It is easy for evangelicals to lose sight of political meanings inherent in many Christian doctrines, I think. One such example is the doctrine of penal substitutionary atonement. Of course, evangelicals who have studied theology will want to affirm this teaching, but not all of them have reflected exactly on what it means for something to be penal at all. This is a lesson I learned from studying the work of Oliver O’Donovan on political theology and philosophy. Here’s a helpful quote from his work The Ways of Judgment:
We propose as our thesis, then, that punishment is best understood as a judgment enacted on the person, property, or liberty of the condemned party. The following comments help to explain this.
(a) Punishment is judgment, in saying which we presuppose all that has been said about judgment up to this point: it is an act of moral discrimination, that pronounces upon a preceding act or existing state of affairs to establish a new public context. A rational act of condemnation, it is neither irrational, like impulsive revenge, nor inactive, like reflective disapproval, but an “expressive act” or “communication.” It is not a private act, but an authorized act undertaken in the defense of the order of society, an act of social definition. When we speak of God’s own “punishing,” we are speaking of his judgment within the quasi-political context of his covenant faithfulness. Divine punishment is executed, as in Jeremiah’s prayer, bemishpat “with judgment” (Jer. 10:24), and so is contrasted with God’s absolute wrath, which will “bring me to nothing.” It is God’s disclosure of himself as our good, revealing the truth of our wrong. For this reason Christians have always found it necessary to speak of divine punishment in connection with the Atonement, for the Atonement is the supreme demonstration of God’s covenant-faithfulness.
(b) Punishment is judgment enacted, not an additional act subsequent to judgment. The misconception of punishment as an “extra,” a level of retaliation that goes beyond the enactment of justice, is encapsulated in the negative sense of the adjectives “punitive” and “vindictive.” It may possibly derive from the medieval theory of penitential satisfaction, which distinguished between satisfaction for reatus and satisfaction for culpa as two successive levels of punishment; or it may merely be a recurrence of the same intellectual mistake, which is to treat aspects of an action as though they were incremental: as though the unlawfulness of the offense and the lawlessness of the offender were two different things that had to be set right in two successive ways. The judge punishes when he sentences or awards damages. The punishment is not something else that must be done as a supplement to the judgment; what follows the giving of the sentence is merely the carrying out of the sentence. (107-8)

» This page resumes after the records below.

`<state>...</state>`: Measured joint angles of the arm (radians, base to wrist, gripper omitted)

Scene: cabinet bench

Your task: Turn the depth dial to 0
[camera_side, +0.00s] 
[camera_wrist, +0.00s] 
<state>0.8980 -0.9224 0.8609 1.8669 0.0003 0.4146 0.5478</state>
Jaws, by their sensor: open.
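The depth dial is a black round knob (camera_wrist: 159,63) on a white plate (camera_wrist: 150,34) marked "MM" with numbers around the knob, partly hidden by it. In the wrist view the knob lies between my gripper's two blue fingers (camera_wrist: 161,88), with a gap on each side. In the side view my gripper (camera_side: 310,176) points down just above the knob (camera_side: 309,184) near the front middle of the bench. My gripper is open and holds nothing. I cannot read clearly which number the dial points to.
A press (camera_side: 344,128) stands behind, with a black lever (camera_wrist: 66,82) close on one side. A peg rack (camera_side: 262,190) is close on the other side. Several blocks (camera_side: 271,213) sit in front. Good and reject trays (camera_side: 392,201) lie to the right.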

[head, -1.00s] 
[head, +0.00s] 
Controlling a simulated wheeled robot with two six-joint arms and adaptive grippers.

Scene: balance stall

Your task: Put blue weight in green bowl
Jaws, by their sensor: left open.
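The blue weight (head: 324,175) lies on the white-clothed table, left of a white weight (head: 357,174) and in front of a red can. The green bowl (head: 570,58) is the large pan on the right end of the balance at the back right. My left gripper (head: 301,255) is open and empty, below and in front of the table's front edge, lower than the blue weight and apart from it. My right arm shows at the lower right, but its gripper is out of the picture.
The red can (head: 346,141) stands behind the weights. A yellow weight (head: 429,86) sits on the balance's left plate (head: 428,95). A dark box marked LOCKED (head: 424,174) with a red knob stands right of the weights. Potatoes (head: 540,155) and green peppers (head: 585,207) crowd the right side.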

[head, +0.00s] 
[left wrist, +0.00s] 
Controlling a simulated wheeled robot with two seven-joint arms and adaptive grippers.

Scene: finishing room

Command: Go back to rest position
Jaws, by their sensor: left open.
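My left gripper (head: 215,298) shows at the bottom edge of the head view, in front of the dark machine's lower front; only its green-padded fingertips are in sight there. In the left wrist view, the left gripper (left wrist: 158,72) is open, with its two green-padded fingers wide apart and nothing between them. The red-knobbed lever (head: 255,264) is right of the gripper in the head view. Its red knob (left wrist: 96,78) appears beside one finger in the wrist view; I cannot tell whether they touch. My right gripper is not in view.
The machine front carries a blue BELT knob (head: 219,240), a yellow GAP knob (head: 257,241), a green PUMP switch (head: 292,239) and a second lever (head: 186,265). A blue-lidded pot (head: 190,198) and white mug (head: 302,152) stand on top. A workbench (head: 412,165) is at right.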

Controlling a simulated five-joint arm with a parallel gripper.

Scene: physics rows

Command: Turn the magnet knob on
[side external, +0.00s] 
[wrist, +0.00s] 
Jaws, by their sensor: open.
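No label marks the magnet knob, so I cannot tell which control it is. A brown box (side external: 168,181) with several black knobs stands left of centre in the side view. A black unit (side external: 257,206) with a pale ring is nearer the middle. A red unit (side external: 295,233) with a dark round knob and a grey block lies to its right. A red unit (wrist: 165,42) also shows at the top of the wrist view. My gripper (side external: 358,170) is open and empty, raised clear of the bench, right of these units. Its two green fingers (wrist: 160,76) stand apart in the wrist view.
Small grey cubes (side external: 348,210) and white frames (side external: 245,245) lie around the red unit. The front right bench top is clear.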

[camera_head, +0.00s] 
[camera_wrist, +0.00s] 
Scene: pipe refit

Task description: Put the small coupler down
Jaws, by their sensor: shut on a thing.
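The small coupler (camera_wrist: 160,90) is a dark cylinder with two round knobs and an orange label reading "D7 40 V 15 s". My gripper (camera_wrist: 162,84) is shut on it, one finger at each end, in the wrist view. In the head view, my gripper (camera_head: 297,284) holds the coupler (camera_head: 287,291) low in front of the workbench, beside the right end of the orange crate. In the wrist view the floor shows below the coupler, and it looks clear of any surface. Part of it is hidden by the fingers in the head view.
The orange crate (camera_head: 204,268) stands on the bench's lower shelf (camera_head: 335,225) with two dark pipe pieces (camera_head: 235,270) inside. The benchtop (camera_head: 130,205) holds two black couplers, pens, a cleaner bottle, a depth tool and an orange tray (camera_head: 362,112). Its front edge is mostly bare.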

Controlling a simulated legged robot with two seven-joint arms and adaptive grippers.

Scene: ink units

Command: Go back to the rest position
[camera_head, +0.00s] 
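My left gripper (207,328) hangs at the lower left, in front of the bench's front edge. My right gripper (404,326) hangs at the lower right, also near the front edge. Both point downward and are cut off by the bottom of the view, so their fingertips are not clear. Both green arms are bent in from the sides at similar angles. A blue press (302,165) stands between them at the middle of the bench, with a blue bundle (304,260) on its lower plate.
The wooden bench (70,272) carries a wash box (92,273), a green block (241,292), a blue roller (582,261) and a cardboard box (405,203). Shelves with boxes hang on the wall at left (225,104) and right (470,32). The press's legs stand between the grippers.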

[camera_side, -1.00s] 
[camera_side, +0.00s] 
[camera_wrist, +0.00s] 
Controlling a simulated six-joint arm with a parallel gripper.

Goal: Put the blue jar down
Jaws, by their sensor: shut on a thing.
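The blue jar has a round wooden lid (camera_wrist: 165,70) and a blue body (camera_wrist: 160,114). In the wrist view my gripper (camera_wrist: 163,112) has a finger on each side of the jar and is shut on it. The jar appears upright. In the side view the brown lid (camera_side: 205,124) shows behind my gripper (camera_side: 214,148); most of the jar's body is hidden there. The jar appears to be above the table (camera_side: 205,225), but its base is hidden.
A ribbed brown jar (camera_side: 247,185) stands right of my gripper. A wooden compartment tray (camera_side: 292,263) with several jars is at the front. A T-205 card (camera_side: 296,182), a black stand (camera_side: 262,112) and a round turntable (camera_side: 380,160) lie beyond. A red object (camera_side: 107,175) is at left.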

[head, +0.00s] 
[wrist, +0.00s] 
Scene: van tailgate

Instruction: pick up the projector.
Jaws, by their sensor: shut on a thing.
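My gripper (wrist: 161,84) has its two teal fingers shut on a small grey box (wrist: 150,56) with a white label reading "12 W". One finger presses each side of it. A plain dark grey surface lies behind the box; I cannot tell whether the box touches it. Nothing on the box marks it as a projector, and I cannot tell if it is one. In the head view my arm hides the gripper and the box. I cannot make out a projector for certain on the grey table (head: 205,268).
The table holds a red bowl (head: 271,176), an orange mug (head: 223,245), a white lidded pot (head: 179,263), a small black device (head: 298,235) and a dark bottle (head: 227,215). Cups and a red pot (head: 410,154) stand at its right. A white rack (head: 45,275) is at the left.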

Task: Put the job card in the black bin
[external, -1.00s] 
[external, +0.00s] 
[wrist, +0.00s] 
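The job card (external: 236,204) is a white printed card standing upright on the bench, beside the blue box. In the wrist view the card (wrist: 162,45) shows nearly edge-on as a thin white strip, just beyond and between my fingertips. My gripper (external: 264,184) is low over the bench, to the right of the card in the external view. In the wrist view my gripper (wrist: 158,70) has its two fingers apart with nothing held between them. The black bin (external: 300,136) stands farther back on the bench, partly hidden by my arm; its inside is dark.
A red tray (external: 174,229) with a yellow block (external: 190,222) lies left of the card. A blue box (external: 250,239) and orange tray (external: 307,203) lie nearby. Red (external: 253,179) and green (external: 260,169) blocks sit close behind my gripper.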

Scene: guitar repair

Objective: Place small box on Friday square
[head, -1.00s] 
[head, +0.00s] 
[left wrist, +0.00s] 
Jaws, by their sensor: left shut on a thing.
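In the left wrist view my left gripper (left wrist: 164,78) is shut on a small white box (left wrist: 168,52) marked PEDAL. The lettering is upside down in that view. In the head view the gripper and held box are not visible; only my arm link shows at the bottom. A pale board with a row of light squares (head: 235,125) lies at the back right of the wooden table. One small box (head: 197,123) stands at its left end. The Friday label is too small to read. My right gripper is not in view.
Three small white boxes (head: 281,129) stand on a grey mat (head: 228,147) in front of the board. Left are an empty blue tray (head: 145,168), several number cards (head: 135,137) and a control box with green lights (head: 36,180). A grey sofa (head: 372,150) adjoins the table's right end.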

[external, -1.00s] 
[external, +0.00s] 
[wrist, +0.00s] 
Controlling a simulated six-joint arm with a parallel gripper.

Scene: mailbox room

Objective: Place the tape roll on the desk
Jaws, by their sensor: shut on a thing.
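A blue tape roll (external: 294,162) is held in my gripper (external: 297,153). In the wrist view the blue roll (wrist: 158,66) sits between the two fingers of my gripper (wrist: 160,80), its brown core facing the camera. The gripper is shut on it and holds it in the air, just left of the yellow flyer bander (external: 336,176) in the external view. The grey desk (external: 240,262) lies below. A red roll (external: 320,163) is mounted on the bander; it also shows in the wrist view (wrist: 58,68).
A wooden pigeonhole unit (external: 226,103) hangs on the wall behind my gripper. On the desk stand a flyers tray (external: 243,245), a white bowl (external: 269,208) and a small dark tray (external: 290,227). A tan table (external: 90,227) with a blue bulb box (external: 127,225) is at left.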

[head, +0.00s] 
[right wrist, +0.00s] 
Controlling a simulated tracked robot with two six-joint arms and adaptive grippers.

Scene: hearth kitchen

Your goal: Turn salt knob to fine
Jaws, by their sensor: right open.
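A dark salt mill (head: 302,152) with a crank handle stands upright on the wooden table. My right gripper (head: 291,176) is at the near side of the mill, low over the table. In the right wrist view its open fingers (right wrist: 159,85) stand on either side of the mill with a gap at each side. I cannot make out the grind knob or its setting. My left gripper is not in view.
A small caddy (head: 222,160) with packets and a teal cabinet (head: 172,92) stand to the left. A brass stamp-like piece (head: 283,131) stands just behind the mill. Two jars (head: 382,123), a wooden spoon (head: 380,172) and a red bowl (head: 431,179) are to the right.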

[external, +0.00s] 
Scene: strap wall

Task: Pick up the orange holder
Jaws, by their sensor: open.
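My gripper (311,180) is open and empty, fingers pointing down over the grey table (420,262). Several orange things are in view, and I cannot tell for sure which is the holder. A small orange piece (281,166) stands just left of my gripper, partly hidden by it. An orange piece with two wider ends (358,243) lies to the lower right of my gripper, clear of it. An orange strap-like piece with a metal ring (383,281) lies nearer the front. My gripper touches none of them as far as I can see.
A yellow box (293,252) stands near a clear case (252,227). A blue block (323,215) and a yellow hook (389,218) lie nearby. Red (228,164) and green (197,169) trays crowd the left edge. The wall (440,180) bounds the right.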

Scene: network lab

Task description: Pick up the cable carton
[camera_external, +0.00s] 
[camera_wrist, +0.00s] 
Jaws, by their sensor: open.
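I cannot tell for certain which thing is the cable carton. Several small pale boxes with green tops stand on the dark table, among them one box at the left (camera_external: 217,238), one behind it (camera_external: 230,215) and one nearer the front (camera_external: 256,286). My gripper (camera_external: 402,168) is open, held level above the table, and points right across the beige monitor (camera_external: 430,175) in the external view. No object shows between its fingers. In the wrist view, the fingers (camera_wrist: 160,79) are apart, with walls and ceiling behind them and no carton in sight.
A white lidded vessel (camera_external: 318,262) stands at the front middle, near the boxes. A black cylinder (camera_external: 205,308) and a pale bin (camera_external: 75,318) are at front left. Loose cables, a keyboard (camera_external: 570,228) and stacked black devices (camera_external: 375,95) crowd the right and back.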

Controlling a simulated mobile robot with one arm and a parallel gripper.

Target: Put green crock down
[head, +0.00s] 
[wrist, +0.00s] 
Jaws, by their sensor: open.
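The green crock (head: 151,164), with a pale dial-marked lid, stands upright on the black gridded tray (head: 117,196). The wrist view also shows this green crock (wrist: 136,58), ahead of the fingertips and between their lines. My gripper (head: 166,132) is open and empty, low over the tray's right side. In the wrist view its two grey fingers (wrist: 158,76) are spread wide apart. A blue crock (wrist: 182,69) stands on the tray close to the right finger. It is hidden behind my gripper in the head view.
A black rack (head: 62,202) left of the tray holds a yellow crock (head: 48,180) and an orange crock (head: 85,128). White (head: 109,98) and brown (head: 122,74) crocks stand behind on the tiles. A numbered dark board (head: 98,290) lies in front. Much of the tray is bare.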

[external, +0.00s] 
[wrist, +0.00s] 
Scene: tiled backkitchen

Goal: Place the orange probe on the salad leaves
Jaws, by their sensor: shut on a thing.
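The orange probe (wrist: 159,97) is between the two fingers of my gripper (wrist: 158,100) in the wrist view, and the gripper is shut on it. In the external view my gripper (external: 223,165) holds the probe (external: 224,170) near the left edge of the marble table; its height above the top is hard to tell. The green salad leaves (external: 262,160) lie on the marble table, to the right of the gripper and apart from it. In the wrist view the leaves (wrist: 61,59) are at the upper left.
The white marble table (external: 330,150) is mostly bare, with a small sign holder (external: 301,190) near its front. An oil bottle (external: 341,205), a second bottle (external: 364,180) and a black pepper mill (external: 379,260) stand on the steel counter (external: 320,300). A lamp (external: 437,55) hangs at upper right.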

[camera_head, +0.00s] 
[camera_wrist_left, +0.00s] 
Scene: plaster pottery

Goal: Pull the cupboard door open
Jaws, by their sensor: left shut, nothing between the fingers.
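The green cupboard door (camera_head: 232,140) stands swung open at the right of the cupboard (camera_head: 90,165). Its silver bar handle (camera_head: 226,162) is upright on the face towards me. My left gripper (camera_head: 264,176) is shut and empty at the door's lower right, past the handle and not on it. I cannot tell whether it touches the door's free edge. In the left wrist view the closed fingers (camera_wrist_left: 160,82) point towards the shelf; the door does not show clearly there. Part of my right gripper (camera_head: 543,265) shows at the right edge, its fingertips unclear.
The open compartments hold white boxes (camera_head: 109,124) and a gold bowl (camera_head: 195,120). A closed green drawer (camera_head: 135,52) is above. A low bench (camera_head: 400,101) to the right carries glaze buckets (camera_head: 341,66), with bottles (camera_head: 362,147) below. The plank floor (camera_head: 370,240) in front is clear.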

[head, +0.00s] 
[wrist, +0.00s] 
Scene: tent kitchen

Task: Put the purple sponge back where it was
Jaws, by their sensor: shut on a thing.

The fact that all punishments are communications can explain why it is right to say God would “wink at sin” if he did not punish it in some way, for this would also be an act that communicated something, namely, that God did not think sin was serious enough to cause serious pain in response as a communication of how evil the sin was. Further, this explanation of punishment as communicative act explains how divine punishment can simultaneously be divine self-revelation: by communicating how wrong wrong really is, it inversely shows how far from the true good of all creation, God, sin really is.